Имеется, однако, в Европе страна, где у власти находятся не рабочие и не фашисты, но самые что ни на есть настоящие литераторы. Писатели в республиканской Испании – и министры, и посланники, и губернаторы. Это и есть «ничья земля» – литературное кафе между окопами. Писатели пишут статьи и произносят великодушные речи. За ними стоят владельцы латифундий, международные финансисты и вояки из «гражданской гвардии».
Мигель Унамуно – прекрасный поэт, печальный философ и беспомощный политик. Его опыт поучителен в своей трагичности. Этот человек искренне мечтал о революции. Он любил поступь времени на страницах книг. Когда эта поступь превратилась в гул толпы перед окнами кортесов, он отошел от окон и начал мечтать о той старой Испании, которая жила в глубоком вневременном сне. Он захотел остаться нейтральным между батраками Эстремадуры и гвардейцами.

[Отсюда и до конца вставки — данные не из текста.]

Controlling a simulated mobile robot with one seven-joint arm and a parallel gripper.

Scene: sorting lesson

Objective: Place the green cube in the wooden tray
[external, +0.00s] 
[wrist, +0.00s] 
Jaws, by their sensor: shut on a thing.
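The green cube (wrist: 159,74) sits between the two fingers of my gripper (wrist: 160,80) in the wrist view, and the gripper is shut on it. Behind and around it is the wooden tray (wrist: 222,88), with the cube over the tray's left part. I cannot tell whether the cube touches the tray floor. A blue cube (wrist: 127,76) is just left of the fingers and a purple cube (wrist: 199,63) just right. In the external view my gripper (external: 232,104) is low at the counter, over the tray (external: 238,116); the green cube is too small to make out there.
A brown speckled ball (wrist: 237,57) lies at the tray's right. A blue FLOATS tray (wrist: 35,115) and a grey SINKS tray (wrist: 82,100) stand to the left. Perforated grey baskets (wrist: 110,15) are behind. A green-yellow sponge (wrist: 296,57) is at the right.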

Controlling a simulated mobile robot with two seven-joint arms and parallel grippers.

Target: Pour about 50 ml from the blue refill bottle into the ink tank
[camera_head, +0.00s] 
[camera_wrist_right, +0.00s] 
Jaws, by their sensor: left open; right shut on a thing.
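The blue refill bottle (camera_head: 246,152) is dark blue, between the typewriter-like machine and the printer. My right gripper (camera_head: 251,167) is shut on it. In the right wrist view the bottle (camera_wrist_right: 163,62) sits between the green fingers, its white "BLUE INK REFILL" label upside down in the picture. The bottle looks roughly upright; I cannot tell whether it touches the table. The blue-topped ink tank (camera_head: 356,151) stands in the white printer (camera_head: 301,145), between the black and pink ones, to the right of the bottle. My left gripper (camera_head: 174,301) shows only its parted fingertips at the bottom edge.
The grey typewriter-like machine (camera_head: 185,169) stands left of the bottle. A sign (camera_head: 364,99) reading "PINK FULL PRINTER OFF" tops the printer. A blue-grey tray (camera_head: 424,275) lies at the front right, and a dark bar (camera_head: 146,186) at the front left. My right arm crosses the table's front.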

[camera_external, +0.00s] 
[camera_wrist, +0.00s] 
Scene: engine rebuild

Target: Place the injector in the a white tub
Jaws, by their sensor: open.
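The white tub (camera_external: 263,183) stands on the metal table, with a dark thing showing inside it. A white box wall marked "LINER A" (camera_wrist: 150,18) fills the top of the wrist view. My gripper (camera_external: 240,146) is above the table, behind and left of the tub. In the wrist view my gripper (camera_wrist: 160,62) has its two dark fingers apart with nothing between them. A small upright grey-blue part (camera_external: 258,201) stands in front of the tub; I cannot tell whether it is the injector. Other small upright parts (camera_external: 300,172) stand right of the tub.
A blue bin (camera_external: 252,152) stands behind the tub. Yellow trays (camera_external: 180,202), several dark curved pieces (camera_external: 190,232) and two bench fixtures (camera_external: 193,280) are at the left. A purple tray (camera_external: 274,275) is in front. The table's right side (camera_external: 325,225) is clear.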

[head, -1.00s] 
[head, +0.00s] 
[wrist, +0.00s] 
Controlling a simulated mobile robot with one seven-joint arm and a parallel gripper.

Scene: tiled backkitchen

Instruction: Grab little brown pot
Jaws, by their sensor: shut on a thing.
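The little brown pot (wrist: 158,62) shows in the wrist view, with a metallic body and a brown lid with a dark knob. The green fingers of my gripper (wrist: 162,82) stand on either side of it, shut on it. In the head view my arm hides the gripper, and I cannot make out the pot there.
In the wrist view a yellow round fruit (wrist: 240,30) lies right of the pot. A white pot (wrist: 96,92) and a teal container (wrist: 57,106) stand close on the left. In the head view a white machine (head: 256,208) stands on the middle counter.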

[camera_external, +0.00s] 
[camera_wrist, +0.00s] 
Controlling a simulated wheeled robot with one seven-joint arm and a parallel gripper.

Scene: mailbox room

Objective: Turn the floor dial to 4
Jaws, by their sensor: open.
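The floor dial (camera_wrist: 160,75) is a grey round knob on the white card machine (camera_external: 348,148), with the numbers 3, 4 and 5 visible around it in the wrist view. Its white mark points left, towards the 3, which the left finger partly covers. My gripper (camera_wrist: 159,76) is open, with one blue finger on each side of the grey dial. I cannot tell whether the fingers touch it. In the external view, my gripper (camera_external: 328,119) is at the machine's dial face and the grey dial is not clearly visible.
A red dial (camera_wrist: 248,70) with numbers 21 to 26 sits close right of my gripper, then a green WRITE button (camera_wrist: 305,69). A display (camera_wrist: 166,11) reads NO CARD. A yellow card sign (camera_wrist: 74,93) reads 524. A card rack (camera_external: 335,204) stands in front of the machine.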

Унамуно очень храбрый человек. Когда страна в страхе [53] молчала, когда испанские социалисты лепетали о «государственной гармонии», Унамуно выступил против диктатуры. Его отправили в ссылку. Он бежал из ссылки. Во Франции, несмотря на «увещевания» полиции, он продолжал обличать. Он был в то время не зеленым юношей, но почтенным профессором, знаменитым писателем и старым человеком. Он отказался от почета и уюта. Он жил в изгнании, как бедный студент. Когда я говорю, что он испугался истории, это не справка о недостатке гражданского мужества, это естественная трагедия «ничьей земли».